Former MPs, top lawyers give SDP a new national face

Saturday October 30 2010

Mrs Charity Ngilu was the first female candidate to contest for presidency in 1997 on an SDP ticket. Photo/FILE

Former Cabinet ministers and MPs in the Ninth Parliament have regrouped to take over the Social Democratic Party.

A galaxy of youthful faces from civil society and private sector have been lined up apparently to give the party a new face. Some sitting MPs are also said to be interested in joining the party.

Top party positions that were left vacant before the 2007 General Election when SDP’s key officials moved to the Orange Democratic Movement (ODM) have now been occupied by new faces and an array of former MPs, mostly from the National Alliance of Kenya wing of Narc.

Water and Irrigation minister Charity Ngilu is associated with the party that was founded by a fellow minister from Ukambani, the late Johnstone Makau. Mrs Ngilu contest for presidency in 1997 on SDP’s ticket.

Sources say the party’s National Executive Council convened two months ago and agreed to have the organ reconstituted and fill the various party positions with new faces.

In the new line-up, former Wundanyi MP Mwandawiro Mghanga is the chairman while the vice-chairman is former Co-operative Development and Marketing minister and Manyatta MP Njeru Ndwiga.


“That’s true. I am the SDP vice-chairman. Officials of the party sat down and decided that there was need for new blood in the party to rejuvenate it,” Mr Ndwiga told the Sunday Nation.

The party secretary-general is former Information and Communication minister Mutahi Kagwe while his deputy is former Youth Enterprise Fund official Helen Tombo.

A former permanent secretary, Ms Rachel Nzombo, is the party’s treasurer with former Agriculture assistant minister and Kathiani MP Peter Kaindi deputising her.

The organising secretary is another former Cabinet minister, Mr Mutua Katuku, while former Mwea MP Alfred Nderitu is the environment secretary.

Others include city lawyer Kamotho Waiganjo (constitutional secretary), Ms Judy Thogori (women bureau), a Nairobi lawyer Mr C. K. Kihara, Ms Mary Kirwa (gender secretary), Johnson Sakaja and former ministers Morris Dzoro, Raphael Tuju and Prof Kivutha Kibwana.

Sitting MPs associated with the party include Kilgoris MP Gideon Konchellah, his Gachoka counterpart Mutava Musyimi and assistant ministers Peter Munya and Nderitu Muriithi.

The injection of fresh blood which, Mr Ndwiga says, will be followed by a grand re-launch of the party soon is done in such a way that it will appeal to the youth.
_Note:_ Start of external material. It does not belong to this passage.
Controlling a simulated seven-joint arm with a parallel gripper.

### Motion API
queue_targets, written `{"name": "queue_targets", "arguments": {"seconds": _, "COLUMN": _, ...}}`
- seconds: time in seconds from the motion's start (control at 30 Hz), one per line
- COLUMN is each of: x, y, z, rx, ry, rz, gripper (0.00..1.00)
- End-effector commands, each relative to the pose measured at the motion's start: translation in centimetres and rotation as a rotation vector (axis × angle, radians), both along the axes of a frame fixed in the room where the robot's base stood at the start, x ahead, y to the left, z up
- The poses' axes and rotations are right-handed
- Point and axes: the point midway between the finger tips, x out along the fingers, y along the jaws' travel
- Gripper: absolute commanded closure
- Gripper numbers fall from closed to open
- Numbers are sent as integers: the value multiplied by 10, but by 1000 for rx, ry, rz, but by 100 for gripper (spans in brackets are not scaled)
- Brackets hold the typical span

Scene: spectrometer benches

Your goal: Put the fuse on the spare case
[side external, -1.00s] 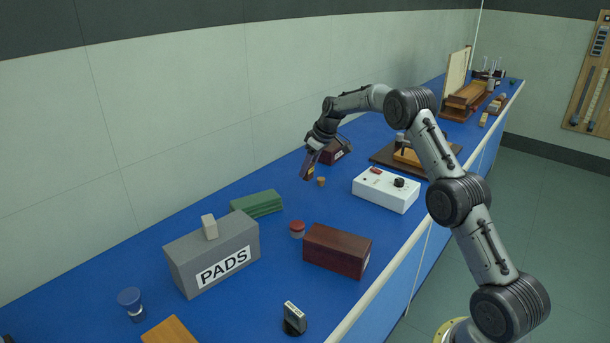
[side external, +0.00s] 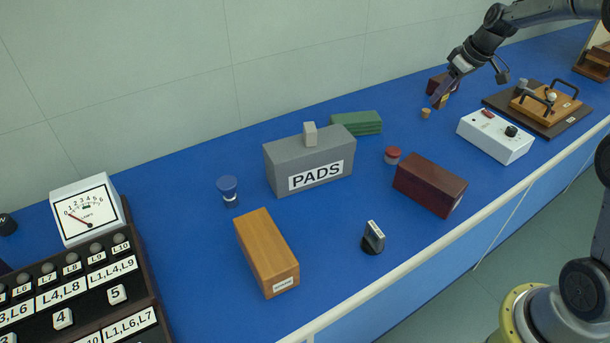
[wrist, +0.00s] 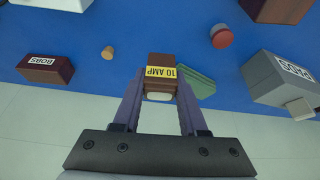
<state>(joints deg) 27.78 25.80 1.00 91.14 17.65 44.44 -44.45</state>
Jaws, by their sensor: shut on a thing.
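The fuse (wrist: 161,82) is a small brown block with a yellow "10 AMP" label and a pale end. My gripper (wrist: 160,88) is shut on it, one finger on each side. In the side external view my gripper (side external: 438,97) is at the upper right, near the small cork and the dark box marked BOBS, and the fuse (side external: 444,101) is small there. It appears held above the blue bench. No label clearly reads as the spare case. An orange wooden box (side external: 262,243) and a dark red box (side external: 428,181) have end labels too small to read.
The grey PADS box (side external: 287,158) carries a small pale block.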

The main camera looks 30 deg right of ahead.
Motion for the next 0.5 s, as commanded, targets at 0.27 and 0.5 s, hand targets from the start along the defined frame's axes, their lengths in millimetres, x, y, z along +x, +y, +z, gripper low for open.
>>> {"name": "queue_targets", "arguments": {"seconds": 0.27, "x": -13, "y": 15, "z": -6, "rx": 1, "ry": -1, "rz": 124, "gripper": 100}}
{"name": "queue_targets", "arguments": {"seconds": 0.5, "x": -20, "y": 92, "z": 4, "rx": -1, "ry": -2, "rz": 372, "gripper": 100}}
Some of the officials are in their 30s.

“The idea is to have a mix of good qualities and youthfulness in its structures,” explained one of the officials.
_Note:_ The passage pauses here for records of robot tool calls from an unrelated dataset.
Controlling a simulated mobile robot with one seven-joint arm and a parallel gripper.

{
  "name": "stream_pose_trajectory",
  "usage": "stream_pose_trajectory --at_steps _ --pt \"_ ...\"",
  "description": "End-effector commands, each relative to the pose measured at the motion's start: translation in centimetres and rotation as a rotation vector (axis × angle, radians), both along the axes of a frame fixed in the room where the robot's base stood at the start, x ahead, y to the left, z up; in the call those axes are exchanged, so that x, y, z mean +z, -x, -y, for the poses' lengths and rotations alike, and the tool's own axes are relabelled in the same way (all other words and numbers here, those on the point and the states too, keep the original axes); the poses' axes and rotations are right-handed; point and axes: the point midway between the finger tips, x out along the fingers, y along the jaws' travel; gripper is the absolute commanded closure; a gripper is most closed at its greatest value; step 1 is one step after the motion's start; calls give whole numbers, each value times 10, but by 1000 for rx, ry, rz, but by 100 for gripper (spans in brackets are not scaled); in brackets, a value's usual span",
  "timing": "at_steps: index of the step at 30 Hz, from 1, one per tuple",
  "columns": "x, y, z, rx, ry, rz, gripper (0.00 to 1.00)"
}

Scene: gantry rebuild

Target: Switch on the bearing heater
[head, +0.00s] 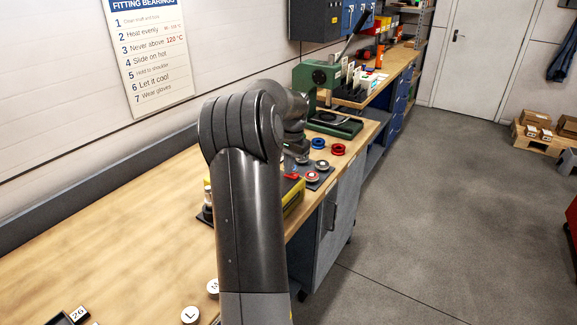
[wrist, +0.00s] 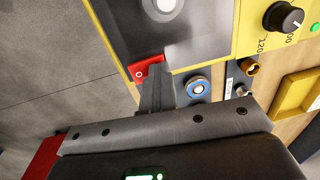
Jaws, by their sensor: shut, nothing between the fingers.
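The bearing heater (wrist: 243,35) has a yellow body with a grey top plate, a black dial knob (wrist: 283,18) and a bright green round light (wrist: 316,27) at the picture's right edge. A red rocker switch marked O (wrist: 139,74) sits at the heater's near corner. My gripper (wrist: 157,72) is shut and empty, its fingertips right beside the red switch and covering part of it; I cannot tell whether they touch.
A blue-ringed part (wrist: 198,87) lies close right of the fingers in the wrist view. Red (head: 338,149) and blue (head: 318,143) rings lie on the bench beyond the heater, before a green press (head: 318,78).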

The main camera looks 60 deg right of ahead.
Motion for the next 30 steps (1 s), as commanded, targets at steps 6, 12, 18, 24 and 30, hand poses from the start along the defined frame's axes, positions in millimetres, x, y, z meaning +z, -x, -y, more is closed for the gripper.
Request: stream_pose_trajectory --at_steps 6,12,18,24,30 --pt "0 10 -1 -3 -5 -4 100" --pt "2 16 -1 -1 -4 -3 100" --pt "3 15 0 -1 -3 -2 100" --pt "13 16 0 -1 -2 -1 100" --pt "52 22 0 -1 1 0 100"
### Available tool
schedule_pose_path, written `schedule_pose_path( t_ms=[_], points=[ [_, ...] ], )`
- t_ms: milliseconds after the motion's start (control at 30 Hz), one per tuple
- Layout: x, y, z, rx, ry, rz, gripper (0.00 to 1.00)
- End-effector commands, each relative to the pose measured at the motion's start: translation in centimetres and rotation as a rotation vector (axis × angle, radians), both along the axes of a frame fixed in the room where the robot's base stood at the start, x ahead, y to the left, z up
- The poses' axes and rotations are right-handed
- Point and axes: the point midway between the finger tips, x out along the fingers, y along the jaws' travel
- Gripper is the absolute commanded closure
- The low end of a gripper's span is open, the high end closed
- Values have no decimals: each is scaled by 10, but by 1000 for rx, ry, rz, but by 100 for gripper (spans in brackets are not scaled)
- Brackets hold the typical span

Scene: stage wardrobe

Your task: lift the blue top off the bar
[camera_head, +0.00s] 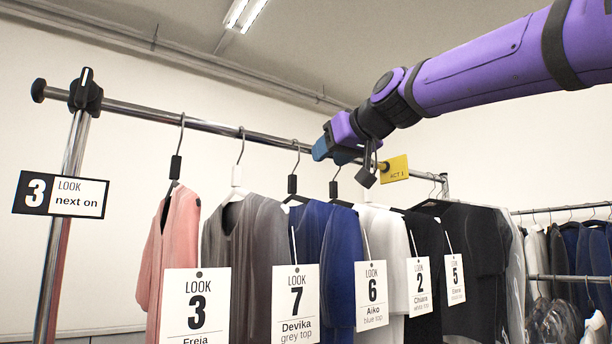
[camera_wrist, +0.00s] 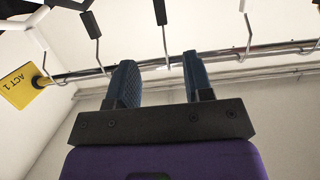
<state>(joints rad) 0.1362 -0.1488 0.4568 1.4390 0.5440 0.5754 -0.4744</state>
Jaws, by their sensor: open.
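The blue top (camera_head: 343,240) hangs from the rail in the head view, between a grey top (camera_head: 262,235) and a white top (camera_head: 386,235). A card (camera_head: 371,293) reading Look 6, Aiko, blue top, hangs in front. My gripper (camera_head: 320,150) is near the rail (camera_head: 215,127), above the blue top. In the wrist view my gripper's two blue fingers (camera_wrist: 162,80) are apart and empty. One hanger hook (camera_wrist: 166,45) shows between the fingers in the picture; I cannot tell which garment it carries or how far away it is.
A pink top (camera_head: 175,240) hangs to the left and black garments (camera_head: 475,245) to the right, close together. A yellow ACT 1 tag (camera_head: 394,169) sits on the rail, also seen in the wrist view (camera_wrist: 18,86). Another rack (camera_head: 565,209) stands behind on the right.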

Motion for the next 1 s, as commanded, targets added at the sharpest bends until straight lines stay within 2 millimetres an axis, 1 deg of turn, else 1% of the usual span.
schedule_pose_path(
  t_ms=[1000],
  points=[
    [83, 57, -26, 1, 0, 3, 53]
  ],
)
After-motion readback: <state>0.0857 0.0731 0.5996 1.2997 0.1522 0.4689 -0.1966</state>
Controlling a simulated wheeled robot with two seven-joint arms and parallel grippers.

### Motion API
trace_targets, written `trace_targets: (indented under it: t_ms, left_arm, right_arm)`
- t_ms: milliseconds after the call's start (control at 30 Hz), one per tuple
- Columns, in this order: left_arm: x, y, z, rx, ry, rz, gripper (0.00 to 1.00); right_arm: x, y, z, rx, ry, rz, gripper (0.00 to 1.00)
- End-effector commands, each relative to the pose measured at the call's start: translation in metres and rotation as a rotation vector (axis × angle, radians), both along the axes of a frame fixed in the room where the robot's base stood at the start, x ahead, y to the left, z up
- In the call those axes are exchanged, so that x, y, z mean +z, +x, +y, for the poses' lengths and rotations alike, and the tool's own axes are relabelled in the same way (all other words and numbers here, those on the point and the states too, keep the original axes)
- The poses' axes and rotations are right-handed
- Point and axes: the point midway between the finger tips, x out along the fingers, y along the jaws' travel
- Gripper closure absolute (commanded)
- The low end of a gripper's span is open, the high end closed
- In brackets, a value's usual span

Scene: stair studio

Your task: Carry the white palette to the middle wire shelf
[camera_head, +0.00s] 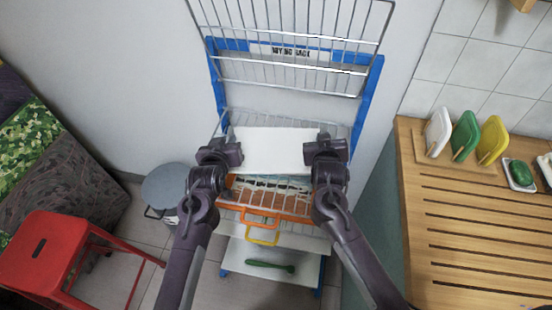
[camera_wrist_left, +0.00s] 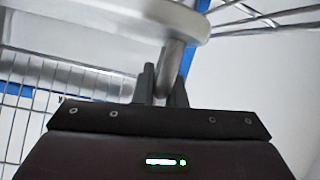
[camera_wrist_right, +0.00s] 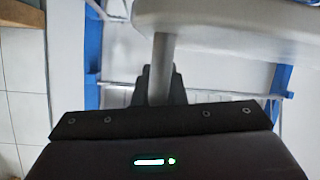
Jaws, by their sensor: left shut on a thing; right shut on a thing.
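The white palette (camera_head: 279,150) is level between my two grippers, in front of the blue drying rack. My left gripper (camera_head: 232,152) is at its left end and my right gripper (camera_head: 321,150) at its right end. Each is shut on a short grey post under the palette, seen in the left wrist view (camera_wrist_left: 172,68) and the right wrist view (camera_wrist_right: 162,60). The middle wire shelf (camera_head: 342,130) shows behind and beside the palette, which hides much of it. I cannot tell whether the palette touches the shelf.
The upper wire shelf (camera_head: 290,74) is above. Below, a wire level holds a brown item (camera_head: 268,199) with orange and yellow handles in front. A green tool (camera_head: 270,266) lies on the bottom shelf. A wooden counter (camera_head: 470,230) stands right; a red stool (camera_head: 65,250) and grey bin (camera_head: 168,186) left.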

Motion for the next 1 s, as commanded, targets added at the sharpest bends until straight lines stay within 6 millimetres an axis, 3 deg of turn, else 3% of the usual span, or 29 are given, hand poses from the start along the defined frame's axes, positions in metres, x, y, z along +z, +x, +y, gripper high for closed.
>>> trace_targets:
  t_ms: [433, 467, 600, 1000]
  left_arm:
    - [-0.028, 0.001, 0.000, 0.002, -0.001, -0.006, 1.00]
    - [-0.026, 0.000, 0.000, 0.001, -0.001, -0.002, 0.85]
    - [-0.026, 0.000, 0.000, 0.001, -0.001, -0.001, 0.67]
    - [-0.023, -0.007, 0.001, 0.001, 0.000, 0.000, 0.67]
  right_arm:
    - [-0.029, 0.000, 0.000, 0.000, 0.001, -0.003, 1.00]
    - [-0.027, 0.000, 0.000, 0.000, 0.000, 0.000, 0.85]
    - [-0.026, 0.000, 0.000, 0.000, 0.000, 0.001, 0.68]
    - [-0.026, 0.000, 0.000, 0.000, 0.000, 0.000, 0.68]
Those involved in remaking SDP say they had mulled over various options before settling for the party as it was the first in the country to field a serious female presidential contender.

Officials say marketing the party to Kenyans will basically centre on its ideology of social justice and equity and the fact that it is a brand that has been ruling in many countries.
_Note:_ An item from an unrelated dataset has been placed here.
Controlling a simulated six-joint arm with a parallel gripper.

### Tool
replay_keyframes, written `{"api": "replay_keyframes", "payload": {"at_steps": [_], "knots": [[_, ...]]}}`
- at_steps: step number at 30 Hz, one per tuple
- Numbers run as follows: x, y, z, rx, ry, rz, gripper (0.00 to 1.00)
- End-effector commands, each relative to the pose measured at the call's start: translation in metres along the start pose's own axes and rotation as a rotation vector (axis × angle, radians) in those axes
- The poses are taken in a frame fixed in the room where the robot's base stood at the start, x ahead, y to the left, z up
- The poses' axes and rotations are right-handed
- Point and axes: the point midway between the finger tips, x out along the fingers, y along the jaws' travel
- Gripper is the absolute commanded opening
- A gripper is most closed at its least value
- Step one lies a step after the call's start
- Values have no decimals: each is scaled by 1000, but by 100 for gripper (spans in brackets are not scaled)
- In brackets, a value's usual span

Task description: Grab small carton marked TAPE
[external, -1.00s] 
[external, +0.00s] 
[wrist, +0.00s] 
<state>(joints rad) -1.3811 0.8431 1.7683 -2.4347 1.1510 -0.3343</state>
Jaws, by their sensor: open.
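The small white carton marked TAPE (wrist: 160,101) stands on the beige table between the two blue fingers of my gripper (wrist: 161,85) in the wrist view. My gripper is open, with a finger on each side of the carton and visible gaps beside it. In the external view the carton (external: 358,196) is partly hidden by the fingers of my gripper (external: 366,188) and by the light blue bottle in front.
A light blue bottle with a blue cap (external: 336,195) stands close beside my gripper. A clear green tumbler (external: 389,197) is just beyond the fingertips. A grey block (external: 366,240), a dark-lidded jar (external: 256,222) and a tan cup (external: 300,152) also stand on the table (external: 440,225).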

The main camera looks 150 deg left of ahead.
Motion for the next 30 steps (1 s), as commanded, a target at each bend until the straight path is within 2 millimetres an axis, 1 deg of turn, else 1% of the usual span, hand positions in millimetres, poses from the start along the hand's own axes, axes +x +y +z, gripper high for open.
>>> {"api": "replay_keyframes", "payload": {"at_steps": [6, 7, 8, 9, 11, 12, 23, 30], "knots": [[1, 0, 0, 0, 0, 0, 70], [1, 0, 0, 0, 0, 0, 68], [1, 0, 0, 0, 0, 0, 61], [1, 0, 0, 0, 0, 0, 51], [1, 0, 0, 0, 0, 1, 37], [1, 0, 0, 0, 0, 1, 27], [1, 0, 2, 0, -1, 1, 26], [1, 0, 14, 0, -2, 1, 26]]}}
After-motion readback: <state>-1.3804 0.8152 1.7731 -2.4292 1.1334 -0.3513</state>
“It’s an international brand that is in power in countries like Germany, Greece and Ukraine among other countries. It’s not a new concept at the global level,” said Mr Kagwe.

At the local level, the SDP is a political vehicle that has probably escaped the label of a tribal party as it has MPs from across the ethnic divide.

Cabinet ministers James Orengo and Prof Anyang’ Nyong’o have in the past been elected on the party’s ticket as have a host of past MPs from Eastern, Central and Nairobi provinces.

However, Mr Kagwe, being a key official of the party, will have to put in some extra efforts to sell the party in his central Kenya backyard where the former Internal Security minister Dr Christopher Murungaru is trying to steer DP to the country’s leadership.

Gichugu MP Martha Karua, too, has a similar vision for Narc Kenya as is former Mathira MP Nderitu Gachagua and Laikipia East MP Mwangi Kiunjuri with their Grand National Union party.

Mr Kagwe says the SDP will not fight with other parties and will leave room for future mergers.